▶ _What is required_:
Pull out every line with the word "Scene".

▶ _Records for processing_:
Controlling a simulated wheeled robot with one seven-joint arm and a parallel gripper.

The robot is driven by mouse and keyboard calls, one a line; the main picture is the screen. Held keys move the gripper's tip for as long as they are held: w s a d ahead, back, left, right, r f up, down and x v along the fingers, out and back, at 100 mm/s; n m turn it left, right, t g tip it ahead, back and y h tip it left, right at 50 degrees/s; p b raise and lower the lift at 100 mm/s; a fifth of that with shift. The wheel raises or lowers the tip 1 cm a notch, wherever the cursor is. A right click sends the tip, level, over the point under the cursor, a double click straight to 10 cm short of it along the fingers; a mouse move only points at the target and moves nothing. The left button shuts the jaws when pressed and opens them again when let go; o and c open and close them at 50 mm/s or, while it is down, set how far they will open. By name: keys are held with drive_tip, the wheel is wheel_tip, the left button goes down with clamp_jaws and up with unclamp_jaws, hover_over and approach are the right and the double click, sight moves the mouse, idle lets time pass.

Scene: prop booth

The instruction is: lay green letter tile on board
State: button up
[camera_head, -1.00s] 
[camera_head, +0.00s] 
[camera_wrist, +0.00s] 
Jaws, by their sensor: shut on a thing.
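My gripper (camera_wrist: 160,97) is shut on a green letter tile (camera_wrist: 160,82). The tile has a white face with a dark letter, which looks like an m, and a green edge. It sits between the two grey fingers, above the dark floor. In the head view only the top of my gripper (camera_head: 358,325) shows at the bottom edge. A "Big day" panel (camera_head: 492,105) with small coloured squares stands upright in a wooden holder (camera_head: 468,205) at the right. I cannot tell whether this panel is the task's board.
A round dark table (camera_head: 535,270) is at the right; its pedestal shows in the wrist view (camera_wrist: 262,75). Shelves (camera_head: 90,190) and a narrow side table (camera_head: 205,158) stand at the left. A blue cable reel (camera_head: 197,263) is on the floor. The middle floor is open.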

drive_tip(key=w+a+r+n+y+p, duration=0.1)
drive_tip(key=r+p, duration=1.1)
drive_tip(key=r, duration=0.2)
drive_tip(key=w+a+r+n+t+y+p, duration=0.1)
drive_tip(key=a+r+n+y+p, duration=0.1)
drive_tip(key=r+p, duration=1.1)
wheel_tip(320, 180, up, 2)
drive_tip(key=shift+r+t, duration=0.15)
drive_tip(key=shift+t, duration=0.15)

---

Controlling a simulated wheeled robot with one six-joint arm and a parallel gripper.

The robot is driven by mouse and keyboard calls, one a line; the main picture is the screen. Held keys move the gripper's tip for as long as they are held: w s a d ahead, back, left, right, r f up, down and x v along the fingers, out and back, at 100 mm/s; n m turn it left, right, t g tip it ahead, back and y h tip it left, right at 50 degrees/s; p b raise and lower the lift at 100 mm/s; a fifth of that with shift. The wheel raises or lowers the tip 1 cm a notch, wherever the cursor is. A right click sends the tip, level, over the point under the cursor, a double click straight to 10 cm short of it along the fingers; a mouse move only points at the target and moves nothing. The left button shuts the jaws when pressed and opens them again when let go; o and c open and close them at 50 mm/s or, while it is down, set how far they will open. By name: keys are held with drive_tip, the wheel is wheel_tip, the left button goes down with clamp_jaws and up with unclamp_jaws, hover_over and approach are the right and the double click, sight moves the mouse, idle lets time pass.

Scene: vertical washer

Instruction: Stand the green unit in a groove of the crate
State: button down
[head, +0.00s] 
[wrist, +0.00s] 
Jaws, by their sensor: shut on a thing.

==

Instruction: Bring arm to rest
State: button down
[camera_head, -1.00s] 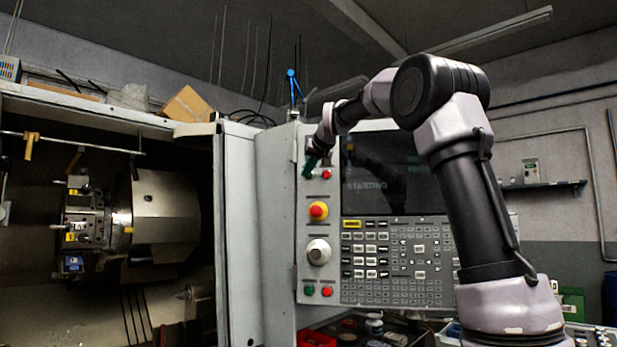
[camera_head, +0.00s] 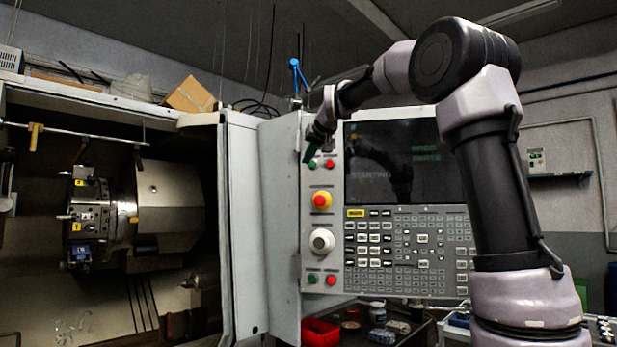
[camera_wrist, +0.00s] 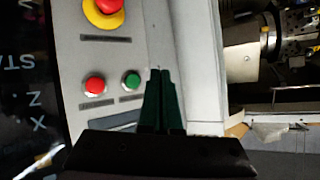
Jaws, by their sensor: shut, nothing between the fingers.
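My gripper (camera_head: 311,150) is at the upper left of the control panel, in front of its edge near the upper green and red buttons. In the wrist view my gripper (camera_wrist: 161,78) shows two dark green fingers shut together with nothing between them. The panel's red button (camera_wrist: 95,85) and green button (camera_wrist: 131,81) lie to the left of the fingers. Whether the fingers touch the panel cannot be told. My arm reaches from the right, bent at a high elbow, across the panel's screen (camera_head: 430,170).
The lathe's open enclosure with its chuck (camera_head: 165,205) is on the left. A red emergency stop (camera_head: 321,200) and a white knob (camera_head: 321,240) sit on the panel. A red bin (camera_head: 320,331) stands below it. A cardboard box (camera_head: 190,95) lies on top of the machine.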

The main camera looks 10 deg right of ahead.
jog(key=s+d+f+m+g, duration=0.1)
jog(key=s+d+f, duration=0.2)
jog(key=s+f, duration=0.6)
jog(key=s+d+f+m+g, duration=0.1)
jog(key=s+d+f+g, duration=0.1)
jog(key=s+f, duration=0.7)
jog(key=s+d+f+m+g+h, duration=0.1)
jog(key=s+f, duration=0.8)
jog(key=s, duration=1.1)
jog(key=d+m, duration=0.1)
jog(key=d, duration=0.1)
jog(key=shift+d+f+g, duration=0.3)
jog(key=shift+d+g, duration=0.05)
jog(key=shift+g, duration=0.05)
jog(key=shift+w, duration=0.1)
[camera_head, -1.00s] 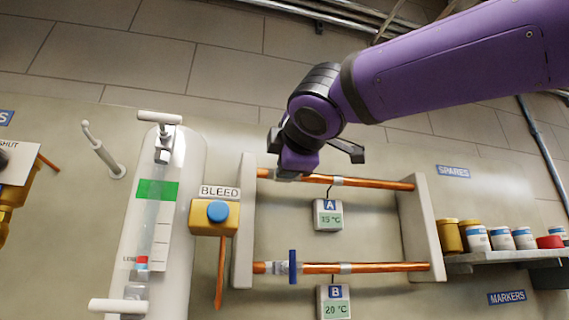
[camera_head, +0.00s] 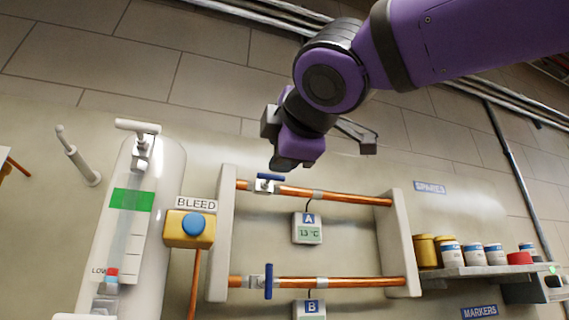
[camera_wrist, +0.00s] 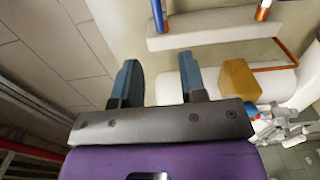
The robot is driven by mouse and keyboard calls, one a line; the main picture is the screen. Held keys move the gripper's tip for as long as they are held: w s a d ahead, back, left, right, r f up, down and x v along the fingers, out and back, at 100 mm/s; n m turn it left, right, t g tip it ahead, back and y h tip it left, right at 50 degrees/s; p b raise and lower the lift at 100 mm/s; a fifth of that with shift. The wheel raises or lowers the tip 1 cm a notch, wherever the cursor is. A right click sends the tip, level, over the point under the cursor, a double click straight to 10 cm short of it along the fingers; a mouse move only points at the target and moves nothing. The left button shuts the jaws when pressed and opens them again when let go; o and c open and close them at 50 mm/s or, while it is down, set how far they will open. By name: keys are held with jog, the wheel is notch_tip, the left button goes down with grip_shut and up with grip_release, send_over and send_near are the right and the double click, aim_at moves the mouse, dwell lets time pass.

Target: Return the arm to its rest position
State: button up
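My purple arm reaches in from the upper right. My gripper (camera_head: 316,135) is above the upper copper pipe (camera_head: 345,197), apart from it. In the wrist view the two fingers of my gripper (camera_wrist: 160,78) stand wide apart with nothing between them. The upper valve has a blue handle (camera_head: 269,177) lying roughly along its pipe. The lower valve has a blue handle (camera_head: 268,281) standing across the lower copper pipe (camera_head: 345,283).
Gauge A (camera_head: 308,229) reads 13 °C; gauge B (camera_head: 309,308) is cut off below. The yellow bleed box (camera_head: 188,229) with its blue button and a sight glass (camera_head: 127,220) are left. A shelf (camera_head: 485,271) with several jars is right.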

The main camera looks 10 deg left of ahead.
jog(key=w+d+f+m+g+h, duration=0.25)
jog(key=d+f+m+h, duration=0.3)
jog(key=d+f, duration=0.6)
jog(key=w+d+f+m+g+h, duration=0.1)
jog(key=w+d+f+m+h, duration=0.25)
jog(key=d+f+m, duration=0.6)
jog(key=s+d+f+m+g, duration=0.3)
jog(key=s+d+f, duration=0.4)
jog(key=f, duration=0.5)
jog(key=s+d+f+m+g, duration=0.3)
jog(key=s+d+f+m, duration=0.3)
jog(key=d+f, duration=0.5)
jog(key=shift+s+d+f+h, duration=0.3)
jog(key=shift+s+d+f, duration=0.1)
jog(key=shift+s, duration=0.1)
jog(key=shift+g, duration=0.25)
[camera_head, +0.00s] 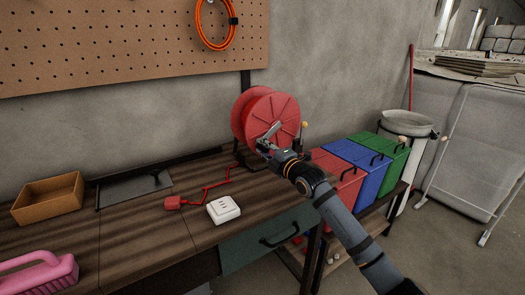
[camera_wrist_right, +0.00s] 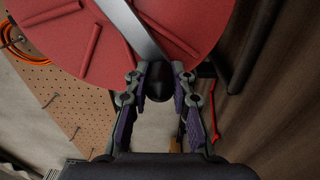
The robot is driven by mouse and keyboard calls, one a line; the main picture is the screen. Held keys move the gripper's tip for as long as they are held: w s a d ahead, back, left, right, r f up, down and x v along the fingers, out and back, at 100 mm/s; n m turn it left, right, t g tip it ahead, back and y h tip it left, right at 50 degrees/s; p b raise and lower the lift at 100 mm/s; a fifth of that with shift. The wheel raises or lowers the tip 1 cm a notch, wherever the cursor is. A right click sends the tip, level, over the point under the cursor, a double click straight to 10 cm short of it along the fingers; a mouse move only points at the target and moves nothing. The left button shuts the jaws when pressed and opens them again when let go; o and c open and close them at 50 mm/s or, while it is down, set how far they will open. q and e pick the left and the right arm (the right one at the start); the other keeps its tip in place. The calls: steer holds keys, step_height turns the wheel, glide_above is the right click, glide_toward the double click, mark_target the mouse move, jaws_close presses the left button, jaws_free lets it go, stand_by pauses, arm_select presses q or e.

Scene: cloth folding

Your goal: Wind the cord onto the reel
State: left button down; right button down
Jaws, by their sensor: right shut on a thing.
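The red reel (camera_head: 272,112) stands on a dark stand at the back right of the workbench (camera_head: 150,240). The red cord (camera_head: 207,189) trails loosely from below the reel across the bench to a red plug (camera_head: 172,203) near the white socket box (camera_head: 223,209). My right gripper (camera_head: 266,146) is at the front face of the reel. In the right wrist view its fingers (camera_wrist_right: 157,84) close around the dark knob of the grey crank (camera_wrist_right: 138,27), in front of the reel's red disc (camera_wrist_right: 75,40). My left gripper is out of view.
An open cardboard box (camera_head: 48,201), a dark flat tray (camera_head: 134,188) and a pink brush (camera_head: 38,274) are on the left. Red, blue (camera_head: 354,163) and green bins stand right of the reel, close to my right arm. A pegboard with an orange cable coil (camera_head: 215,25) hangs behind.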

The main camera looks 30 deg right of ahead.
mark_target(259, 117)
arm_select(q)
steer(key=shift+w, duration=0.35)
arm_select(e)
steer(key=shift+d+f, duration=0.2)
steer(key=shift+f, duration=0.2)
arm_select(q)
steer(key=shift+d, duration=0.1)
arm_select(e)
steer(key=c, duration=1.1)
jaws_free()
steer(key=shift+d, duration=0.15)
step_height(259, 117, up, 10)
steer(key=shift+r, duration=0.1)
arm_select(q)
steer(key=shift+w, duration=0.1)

▶ _Output for this exercise_:
Scene: prop booth
Scene: vertical washer
Scene: cloth folding

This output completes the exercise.